In 1669 his health, never very strong, began to fail seriously and he gradually withdrew from his public engagements, ceasing his communications to the Royal Society, and advertising his desire to be excused from receiving guests, "unless upon occasions very extraordinary", on Tuesday and Friday forenoon, and Wednesday and Saturday afternoon. In the leisure thus gained he wished to "recruit his spirits, range his papers", and prepare some important chemical investigations which he proposed to leave "as a kind of Hermetic legacy to the studious disciples of that art", but of which he did not make known the nature. His health became still worse in 1691, and he died on 31 December that year, just a week after the death of his sister, Katherine, in whose home he had lived and with whom he had shared scientific pursuits for more than twenty years. Boyle died from paralysis. He was buried in the churchyard of St Martin-in-the-Fields, his funeral sermon being preached by his friend, Bishop Gilbert Burnet. In his will, Boyle endowed a series of lectures that came to be known as the Boyle Lectures.

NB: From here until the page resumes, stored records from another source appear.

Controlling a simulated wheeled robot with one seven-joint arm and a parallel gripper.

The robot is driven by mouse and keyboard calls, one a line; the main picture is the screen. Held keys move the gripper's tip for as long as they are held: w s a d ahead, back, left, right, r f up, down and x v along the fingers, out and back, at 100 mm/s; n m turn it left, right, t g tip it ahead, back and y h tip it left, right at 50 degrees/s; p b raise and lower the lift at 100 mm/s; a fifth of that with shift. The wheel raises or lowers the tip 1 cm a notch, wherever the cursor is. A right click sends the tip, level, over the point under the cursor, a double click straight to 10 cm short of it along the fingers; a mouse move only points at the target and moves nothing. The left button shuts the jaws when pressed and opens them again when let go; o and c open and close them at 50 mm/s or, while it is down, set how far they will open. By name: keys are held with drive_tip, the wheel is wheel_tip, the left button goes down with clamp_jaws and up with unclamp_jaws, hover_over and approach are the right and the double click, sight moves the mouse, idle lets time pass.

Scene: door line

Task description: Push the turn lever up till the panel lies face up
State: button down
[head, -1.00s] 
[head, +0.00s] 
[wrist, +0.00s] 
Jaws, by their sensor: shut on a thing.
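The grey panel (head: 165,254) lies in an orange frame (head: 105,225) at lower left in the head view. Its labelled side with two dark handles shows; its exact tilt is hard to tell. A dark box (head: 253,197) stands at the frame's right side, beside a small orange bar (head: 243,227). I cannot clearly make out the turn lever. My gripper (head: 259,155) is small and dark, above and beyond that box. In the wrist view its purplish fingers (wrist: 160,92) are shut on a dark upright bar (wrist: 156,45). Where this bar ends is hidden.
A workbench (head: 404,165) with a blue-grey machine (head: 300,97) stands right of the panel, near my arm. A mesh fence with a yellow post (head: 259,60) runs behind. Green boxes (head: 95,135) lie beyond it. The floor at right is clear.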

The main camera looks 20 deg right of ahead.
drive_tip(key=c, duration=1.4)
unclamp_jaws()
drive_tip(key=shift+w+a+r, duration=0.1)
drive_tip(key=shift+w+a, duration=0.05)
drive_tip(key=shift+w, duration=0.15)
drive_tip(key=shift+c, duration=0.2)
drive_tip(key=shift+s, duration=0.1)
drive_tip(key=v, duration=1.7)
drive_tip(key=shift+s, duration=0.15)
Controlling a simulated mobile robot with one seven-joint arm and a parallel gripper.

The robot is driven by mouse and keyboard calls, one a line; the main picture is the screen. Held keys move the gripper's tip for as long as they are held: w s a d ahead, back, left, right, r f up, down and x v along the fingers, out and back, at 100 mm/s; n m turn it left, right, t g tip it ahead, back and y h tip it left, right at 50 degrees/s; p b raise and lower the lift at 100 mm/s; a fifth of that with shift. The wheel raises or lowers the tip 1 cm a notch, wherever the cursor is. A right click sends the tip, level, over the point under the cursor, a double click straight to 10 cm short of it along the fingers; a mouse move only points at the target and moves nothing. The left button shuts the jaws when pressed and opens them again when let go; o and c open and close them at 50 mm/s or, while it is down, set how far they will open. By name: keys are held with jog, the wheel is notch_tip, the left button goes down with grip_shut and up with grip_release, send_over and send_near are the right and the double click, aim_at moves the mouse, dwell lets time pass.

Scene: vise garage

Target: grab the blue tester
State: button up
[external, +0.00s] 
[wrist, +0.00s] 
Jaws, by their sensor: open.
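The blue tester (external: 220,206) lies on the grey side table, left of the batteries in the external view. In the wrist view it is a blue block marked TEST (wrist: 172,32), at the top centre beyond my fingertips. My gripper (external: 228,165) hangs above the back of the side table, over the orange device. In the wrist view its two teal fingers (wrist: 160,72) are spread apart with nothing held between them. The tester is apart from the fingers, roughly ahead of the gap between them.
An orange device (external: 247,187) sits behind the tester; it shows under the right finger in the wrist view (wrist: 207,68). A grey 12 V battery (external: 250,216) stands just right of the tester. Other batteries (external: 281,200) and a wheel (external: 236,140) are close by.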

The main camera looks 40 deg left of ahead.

== Scientific contributions == Boyle's great merit as a scientific investigator is that he carried out the principles which Francis Bacon espoused in the Novum Organum. Yet he would not avow himself a follower of Bacon, or indeed of any other teacher.

=== Emphasis on experiments === On several occasions, he mentions that to keep his judgment as unprepossessed as might be with any of the modern theories of philosophy, until he was "provided of experiments" to help him judge of them. He refrained from any study of the atomical and the Cartesian systems, and even of the Novum Organum itself, though he admits to "transiently consulting" them about a few particulars. Nothing was more alien to his mental temperament than the spinning of hypotheses. "I, ... love not to believe any thing upon Conjectures, when by a not over-difficult Experiment I can try whether it be True or no..." He regarded the acquisition of knowledge as an end in itself, and in consequence, he gained a wider outlook on the aims of scientific inquiry than had been enjoyed by his predecessors for many centuries. This, however, did not mean that he paid no attention to the practical application of science, nor that he despised practical knowledge.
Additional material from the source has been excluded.